Raspberry Pi Foundation
About Raspberry Pi Foundation
The Raspberry Pi Foundation develops low-cost, high-performance boards that are designed to help people, particularly students, learn programming skills. By putting “the power of digital making into the hands of people all over the world,” the organization strives to increase understanding and shaping of our digital world, enhance problem solving, and equip people for the jobs of the future.
Each generation of Raspberry Pi boards gets more sophisticated; today, they’re an ideal gateway for learning to design Internet of Things (IoT) applications. The latest iteration, the Raspberry Pi 3, is equipped with WiFi and Bluetooth capabilities, has 1GB RAM, 4 USB ports, 40 GPIO pins, a full HDMI port, an Ethernet port, and interfaces for a camera and display. The six-layer, Fx4 circuit boards have through wires and impedance control and are small, roughly the size of a credit card. Their customers get all of this functionality for a mere $35.
Given the foundation’s goals, it’s critical that each board be designed right the first time and for low cost. Testing should be easy and relatively fast. It’s also important for the developers to be able to reuse functions from one design to another, while maintaining the same small form factor.
The design cycle spans from seven months up to a year. More than 50,000 Raspberry Pi boards are manufactured each week. When the foundation evaluated PCB design tools, “We needed something we knew was going to be reliable, something that would scale and integrate with other design tools,” explained James Adams, director of hardware engineering for the organization.

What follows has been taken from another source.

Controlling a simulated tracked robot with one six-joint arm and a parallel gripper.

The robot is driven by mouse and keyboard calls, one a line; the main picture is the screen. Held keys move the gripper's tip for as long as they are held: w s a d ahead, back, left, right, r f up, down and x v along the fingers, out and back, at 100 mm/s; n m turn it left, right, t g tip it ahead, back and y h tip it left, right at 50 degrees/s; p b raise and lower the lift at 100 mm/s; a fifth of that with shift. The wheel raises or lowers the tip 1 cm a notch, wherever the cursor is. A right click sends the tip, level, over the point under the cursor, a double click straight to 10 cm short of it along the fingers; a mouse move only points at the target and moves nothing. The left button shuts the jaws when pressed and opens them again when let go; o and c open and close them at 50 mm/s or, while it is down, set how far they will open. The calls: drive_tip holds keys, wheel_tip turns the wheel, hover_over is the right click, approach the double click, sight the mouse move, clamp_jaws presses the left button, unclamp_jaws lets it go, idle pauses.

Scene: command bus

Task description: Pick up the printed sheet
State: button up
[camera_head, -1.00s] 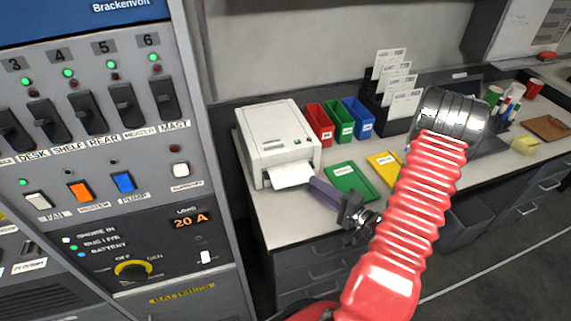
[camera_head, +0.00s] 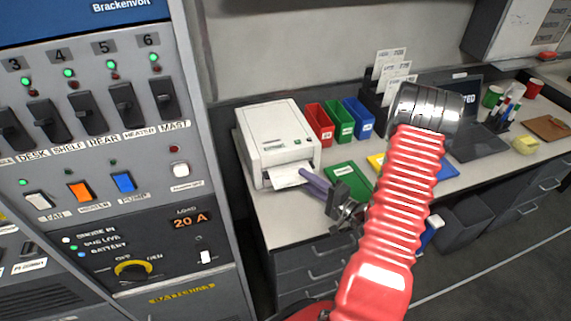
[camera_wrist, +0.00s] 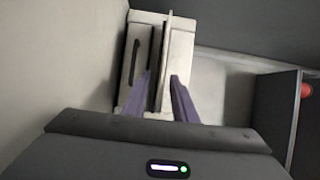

The Raspberry Pi Foundation found its answer in Cadence’s OrCAD® and Allegro® PCB design tools. Many of its engineers were already familiar with Cadence® tools. They also recognized that many other well-known design houses around the world use the tools. So, the foundation felt confident choosing Cadence PCB solutions for its own environment. Since OrCAD tools scale seamlessly to the Allegro platform, the organization adopted both OrCAD and Allegro PCB solutions; now, they can choose which tool to use based on the complexity of the design. The Raspberry Pi Foundation works closely with a Cadence channel partner in the U.K., Parallel Systems, who provided training as well as tutorial videos that helped accelerate ramp up.
“Picking up the Cadence OrCAD tools is very easy,” noted Adams. “You can quickly make cost optimizations and spot errors in the design. And, most importantly, the OrCAD solution scales very easily to the Allegro environment.” Everything is done in-house at Raspberry Pi, with a single engineer responsible for both schematic capture and board layout. This setup allows a greater degree of control from the engineer. Since the engineer knows in detail what to expect from the board layout when designing the schematic, the engineer can make adjustments to either the schematic and/or the board layout as layout progresses. For example, changes can be made to pinouts, packaging choices, and circuit structure to optimize the layout. In this case, having tools that seamlessly work together is highly valuable.
One of the key benefits that the Raspberry Pi Foundation gained from using OrCAD and Allegro tools is the ability to meet its aggressive schedules even while designing more complex boards. Doing things manually would extend the cycle. For example, Adams noted that the copying feature in OrCAD Capture enabled the team to easily re-use a proven WiFi layout from one board on another. Done by hand, this would have taken many extra hours of work, added risk (that things were not copied 100% exactly), and caused frustration for the engineer. Now, the engineer can focus on more important parts of the design.
“It’s about productivity. It makes a big, big difference,” said Adams. “Now, we can concentrate on actual design work.”
Also beneficial is the high-speed signal routing/matching feature in OrCAD PCB Designer. Said Adams, “We have a lot of differential pairs, so that’s a critical part of the tool. The ability to take interfaces and extract all of the stuff required to do high-speed interfaces is also fairly easy. And, of course, there’s reliability—we’ve never seen the tool produce internal errors or do silly things.”
To enhance productivity with the OrCAD and Allegro tools, Adams advises taking time upfront to delve into all of the tools’ capabilities, as this will save time over the long run, especially with more complex designs. He cautions that engineers shouldn’t be afraid to use forward/back annotation to do design work at the board level and then push it back to the schematic. Historically, such capabilities have been buggy in many tools, but with the Cadence tools, it’s a time saver. Finally, he suggests that for smaller designs, it’s worth doing CAD work in-house versus outsourcing it. “It’s not that difficult with the Cadence tools. And with video tutorials and support of a partner like Parallel Systems, you can rapidly become productive in your PCB design work,” Adams said.
The Raspberry Pi Foundation is evaluating Cadence’s Sigrity™ tools, which integrate seamlessly with the Allegro tools, for in-house high-speed simulation of their designs’ memory interfaces. The team also plans to use OrCAD CIS (component information system) for component data management. “With another vendor, there could be a different set of products with different databases for each stage of the design,” said Adams. “We’re getting bigger and our products have more requirements, so a unified Cadence solution is advantageous.”